Given request: Write out the entries verbatim and leave the images out of the copy.
● ● ●
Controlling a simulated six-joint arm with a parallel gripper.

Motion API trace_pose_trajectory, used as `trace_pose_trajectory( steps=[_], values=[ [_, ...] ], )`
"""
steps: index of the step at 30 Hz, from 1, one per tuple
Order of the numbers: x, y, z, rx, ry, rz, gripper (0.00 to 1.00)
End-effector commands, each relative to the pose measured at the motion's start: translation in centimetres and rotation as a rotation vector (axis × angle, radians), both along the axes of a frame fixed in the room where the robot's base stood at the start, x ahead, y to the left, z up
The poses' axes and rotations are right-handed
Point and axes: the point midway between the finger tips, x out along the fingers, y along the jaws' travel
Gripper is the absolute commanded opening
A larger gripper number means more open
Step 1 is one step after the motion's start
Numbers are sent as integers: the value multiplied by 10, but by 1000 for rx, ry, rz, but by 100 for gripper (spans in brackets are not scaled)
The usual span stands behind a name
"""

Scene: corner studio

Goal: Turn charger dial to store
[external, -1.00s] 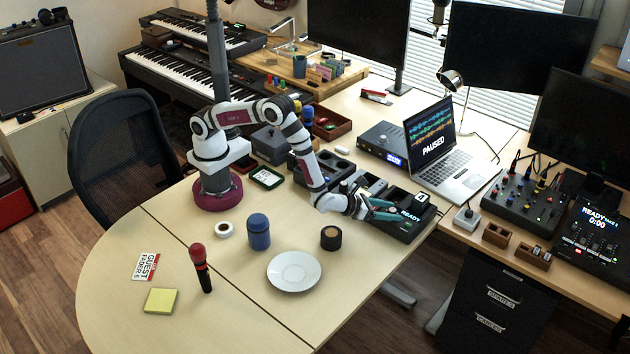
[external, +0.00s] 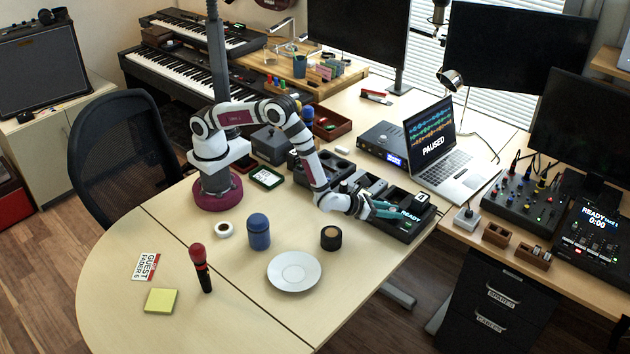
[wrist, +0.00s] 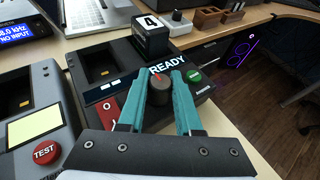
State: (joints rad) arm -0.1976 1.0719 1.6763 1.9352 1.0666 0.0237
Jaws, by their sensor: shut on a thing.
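The charger (external: 398,222) is a dark box at the right end of the desk, with a lit screen reading READY. In the wrist view, its dial (wrist: 159,92) is a dark round knob with a red pointer mark, just below the READY screen (wrist: 167,64). A green button (wrist: 194,76) sits right of the dial and a red control (wrist: 108,114) sits left of it. My gripper (wrist: 161,88) has teal fingers, one on each side of the dial, shut on it. Any STORE marking is not readable. In the external view, the fingers (external: 388,210) hide the dial.
A block marked 4 (wrist: 150,34) stands on the charger's far side. A tester with a red TEST button (wrist: 45,152) is at left. The laptop (external: 440,150) is behind the charger. A white plate (external: 294,271) and a dark roll (external: 331,238) lie in front.

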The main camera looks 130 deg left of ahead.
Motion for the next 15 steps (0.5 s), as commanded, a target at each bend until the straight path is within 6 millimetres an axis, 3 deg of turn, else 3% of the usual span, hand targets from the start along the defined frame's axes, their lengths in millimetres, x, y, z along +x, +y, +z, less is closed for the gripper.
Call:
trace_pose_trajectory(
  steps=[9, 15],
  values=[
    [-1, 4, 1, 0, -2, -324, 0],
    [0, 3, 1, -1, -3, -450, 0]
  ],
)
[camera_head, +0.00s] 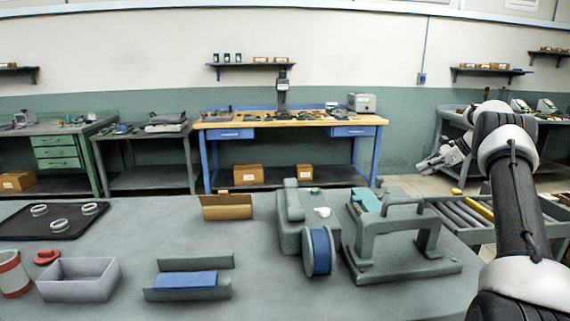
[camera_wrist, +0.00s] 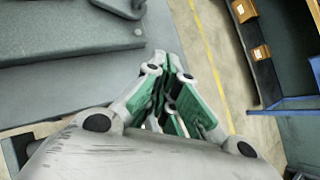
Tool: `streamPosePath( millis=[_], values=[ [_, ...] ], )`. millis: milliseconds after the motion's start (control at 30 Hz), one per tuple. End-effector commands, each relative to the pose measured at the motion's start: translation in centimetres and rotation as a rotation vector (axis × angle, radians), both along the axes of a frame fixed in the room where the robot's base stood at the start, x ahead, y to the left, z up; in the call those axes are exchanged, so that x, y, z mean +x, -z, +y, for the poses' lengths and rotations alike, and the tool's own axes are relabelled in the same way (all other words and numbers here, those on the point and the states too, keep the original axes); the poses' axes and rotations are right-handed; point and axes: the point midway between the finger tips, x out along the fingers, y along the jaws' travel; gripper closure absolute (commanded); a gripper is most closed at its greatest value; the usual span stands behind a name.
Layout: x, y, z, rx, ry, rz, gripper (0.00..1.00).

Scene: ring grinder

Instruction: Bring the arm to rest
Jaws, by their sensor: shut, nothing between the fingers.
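My gripper (camera_head: 440,160) is at the right in the head view, in the air above and beyond the right end of the grey table (camera_head: 262,285). My arm rises at the right edge and bends over toward it. In the wrist view my gripper (camera_wrist: 172,62) has its green-padded fingers together, with nothing between them. Below it the wrist view shows the table's edge and the floor (camera_wrist: 215,50) with a yellow line. The gripper touches nothing that I can see.
On the table are a grinder with a blue wheel (camera_head: 318,251), a grey frame fixture (camera_head: 400,240), a black tray (camera_head: 52,222) with rings, a grey bin (camera_head: 78,280) and a cradle with a blue pad (camera_head: 187,281). A roller conveyor (camera_head: 470,222) lies below my gripper.

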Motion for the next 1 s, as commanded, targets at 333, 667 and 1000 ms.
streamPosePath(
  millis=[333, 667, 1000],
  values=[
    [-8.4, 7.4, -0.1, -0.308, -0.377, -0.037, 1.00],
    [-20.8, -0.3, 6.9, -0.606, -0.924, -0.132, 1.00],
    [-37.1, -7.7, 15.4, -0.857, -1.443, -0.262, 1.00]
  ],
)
● ● ●
Result for this task:
Controlling a simulated six-joint arm with a parallel gripper.

Motion API trace_pose_trajectory, used as `trace_pose_trajectory( steps=[_], values=[ [_, ...] ], )`
"""
steps: index of the step at 30 Hz, from 1, one per tuple
Order of the numbers: x, y, z, rx, ry, rz, gripper (0.00 to 1.00)
End-effector commands, each relative to the pose measured at the motion's start: translation in centimetres and rotation as a rotation vector (axis × angle, radians), both along the axes of a frame fixed in the room where the robot's base stood at the start, x ahead, y to the left, z up
The poses' axes and rotations are right-handed
Point and axes: the point midway between the finger tips, x out along the fingers, y along the jaws' travel
Gripper is the absolute commanded opening
A larger gripper number means more open
Step 1 is one step after the motion's start
Numbers are sent as integers: the value multiplied by 10, but by 1000 for rx, ry, rz, but by 100 for gripper (spans in brackets are not scaled)
The usual span stands behind a name
"""

Scene: corner studio

Goal: Turn charger dial to store
[external, -1.00s] 
[external, +0.00s] 
[wrist, +0.00s] 
State: (joints rad) arm -0.1976 1.0719 1.6763 1.9352 1.0666 0.0237
Jaws, by their sensor: shut on a thing.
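The charger (external: 398,222) is a dark box at the right end of the desk, with a lit screen reading READY. In the wrist view, its dial (wrist: 159,92) is a dark round knob with a red pointer mark, just below the READY screen (wrist: 167,64). A green button (wrist: 194,76) sits right of the dial and a red control (wrist: 108,114) sits left of it. My gripper (wrist: 161,88) has teal fingers, one on each side of the dial, shut on it. Any STORE marking is not readable. In the external view, the fingers (external: 388,210) hide the dial.
A block marked 4 (wrist: 150,34) stands on the charger's far side. A tester with a red TEST button (wrist: 45,152) is at left. The laptop (external: 440,150) is behind the charger. A white plate (external: 294,271) and a dark roll (external: 331,238) lie in front.

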The main camera looks 130 deg left of ahead.
Motion for the next 15 steps (0.5 s), as commanded, a target at each bend until the straight path is within 6 millimetres an axis, 3 deg of turn, else 3% of the usual span, hand targets from the start along the defined frame's axes, their lengths in millimetres, x, y, z along +x, +y, +z, less is closed for the gripper.
Call:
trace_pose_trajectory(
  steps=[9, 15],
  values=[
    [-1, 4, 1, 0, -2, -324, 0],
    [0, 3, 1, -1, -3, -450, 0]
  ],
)
[camera_head, +0.00s] 
[camera_wrist, +0.00s] 
Tool: `streamPosePath( millis=[_], values=[ [_, ...] ], )`. millis: milliseconds after the motion's start (control at 30 Hz), one per tuple. End-effector commands, each relative to the pose measured at the motion's start: translation in centimetres and rotation as a rotation vector (axis × angle, radians), both along the axes of a frame fixed in the room where the robot's base stood at the start, x ahead, y to the left, z up; in the call those axes are exchanged, so that x, y, z mean +x, -z, +y, for the poses' lengths and rotations alike, and the tool's own axes are relabelled in the same way (all other words and numbers here, those on the point and the states too, keep the original axes); the poses' axes and rotations are right-handed; point and axes: the point midway between the finger tips, x out along the fingers, y along the jaws' travel; gripper closure absolute (commanded); a gripper is most closed at its greatest value; the usual span stands behind a name.
Layout: x, y, z, rx, ry, rz, gripper (0.00..1.00).

Scene: ring grinder

Instruction: Bring the arm to rest
Jaws, by their sensor: shut, nothing between the fingers.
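My gripper (camera_head: 440,160) is at the right in the head view, in the air above and beyond the right end of the grey table (camera_head: 262,285). My arm rises at the right edge and bends over toward it. In the wrist view my gripper (camera_wrist: 172,62) has its green-padded fingers together, with nothing between them. Below it the wrist view shows the table's edge and the floor (camera_wrist: 215,50) with a yellow line. The gripper touches nothing that I can see.
On the table are a grinder with a blue wheel (camera_head: 318,251), a grey frame fixture (camera_head: 400,240), a black tray (camera_head: 52,222) with rings, a grey bin (camera_head: 78,280) and a cradle with a blue pad (camera_head: 187,281). A roller conveyor (camera_head: 470,222) lies below my gripper.

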Motion for the next 1 s, as commanded, targets at 333, 667 and 1000 ms.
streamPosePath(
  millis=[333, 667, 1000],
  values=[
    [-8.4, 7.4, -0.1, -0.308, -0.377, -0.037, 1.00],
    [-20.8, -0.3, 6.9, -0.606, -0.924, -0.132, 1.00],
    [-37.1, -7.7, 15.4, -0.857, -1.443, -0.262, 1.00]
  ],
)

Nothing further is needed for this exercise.